═══ Source material ═══
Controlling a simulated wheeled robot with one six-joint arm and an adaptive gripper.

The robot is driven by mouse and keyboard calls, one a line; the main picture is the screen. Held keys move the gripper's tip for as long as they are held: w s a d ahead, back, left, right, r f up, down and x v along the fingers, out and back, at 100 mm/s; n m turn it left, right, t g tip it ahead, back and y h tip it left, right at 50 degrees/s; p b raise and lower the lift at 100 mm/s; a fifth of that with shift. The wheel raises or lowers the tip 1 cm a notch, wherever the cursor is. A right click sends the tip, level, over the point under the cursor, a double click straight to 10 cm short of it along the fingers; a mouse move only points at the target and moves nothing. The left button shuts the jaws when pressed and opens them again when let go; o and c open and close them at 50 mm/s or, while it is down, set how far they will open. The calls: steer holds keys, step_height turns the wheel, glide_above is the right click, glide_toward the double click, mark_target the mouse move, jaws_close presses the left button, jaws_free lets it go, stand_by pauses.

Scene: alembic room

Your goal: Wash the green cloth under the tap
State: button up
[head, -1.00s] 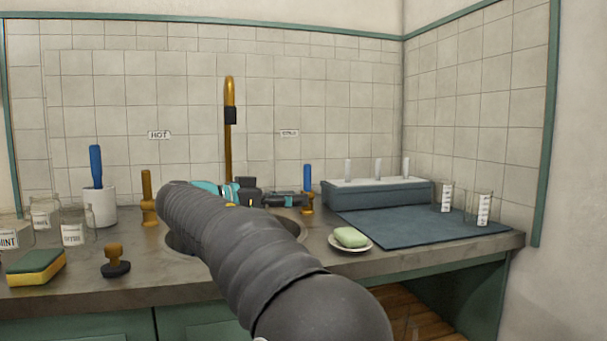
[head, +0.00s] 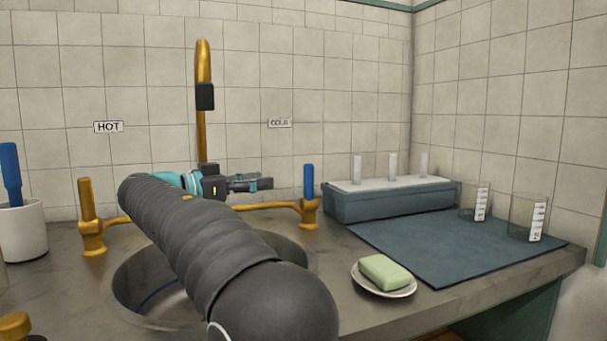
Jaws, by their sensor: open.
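The brass tap (head: 203,60) rises behind the sink, with a black collar partway along its spout. No water shows. Its brass handle (head: 86,195) stands at left below the HOT label, and its blue handle (head: 308,181) at right below the COLD label. The sink (head: 128,275) is partly hidden by my arm; a thin blue line shows inside it. I see no green cloth in view. My gripper (head: 262,184) is open and seems empty, near the foot of the tap. It points right towards the blue handle, apparently apart from it.
Green soap (head: 384,270) lies on a white dish (head: 402,290) right of the sink. Behind are a dark mat (head: 450,250), a blue-grey rack (head: 395,203) and two beakers (head: 474,202) (head: 528,215). A white cup (head: 22,235) holds a blue-handled tool at left.

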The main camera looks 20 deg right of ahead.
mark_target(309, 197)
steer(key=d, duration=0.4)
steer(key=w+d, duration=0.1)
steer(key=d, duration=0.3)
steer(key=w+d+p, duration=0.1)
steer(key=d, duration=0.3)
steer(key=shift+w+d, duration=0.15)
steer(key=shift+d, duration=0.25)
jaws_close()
═══
Given task —
Copy out all the data without changing anything, and drop the pictures.

Exercise answer —
Controlling a simulated wheeled robot with one six-joint arm and an adaptive gripper.

The robot is driven by mouse and keyboard calls, one a line; the main picture is the screen. Held keys move the gripper's tip for as long as they are held: w s a d ahead, back, left, right, r f up, down and x v along the fingers, out and back, at 100 mm/s; n m turn it left, right, t g tip it ahead, back and y h tip it left, right at 50 degrees/s; p b raise and lower the lift at 100 mm/s; a fifth of that with shift. The wheel raises or lowers the tip 1 cm a notch, wherever the cursor is. A right click sends the tip, level, over the point under the cursor, a double click straight to 10 cm short of it along the fingers; a mouse move only points at the target and moves nothing. The left button shuts the jaws when pressed and opens them again when let go; o and c open and close them at 50 mm/s or, while it is down, set how far they will open. The calls: steer holds keys, step_height turns the wheel, glide_above is the right click, glide_toward the double click, mark_target the mouse move, jaws_close presses the left button, jaws_free lets it go, stand_by pauses.

Scene: alembic room

Your goal: Wash the green cloth under the tap
State: button up
[head, -1.00s] 
[head, +0.00s] 
Jaws, by their sensor: open.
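The brass tap (head: 203,60) rises behind the sink, with a black collar partway along its spout. No water shows. Its brass handle (head: 86,195) stands at left below the HOT label, and its blue handle (head: 308,181) at right below the COLD label. The sink (head: 128,275) is partly hidden by my arm; a thin blue line shows inside it. I see no green cloth in view. My gripper (head: 262,184) is open and seems empty, near the foot of the tap. It points right towards the blue handle, apparently apart from it.
Green soap (head: 384,270) lies on a white dish (head: 402,290) right of the sink. Behind are a dark mat (head: 450,250), a blue-grey rack (head: 395,203) and two beakers (head: 474,202) (head: 528,215). A white cup (head: 22,235) holds a blue-handled tool at left.

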The main camera looks 20 deg right of ahead.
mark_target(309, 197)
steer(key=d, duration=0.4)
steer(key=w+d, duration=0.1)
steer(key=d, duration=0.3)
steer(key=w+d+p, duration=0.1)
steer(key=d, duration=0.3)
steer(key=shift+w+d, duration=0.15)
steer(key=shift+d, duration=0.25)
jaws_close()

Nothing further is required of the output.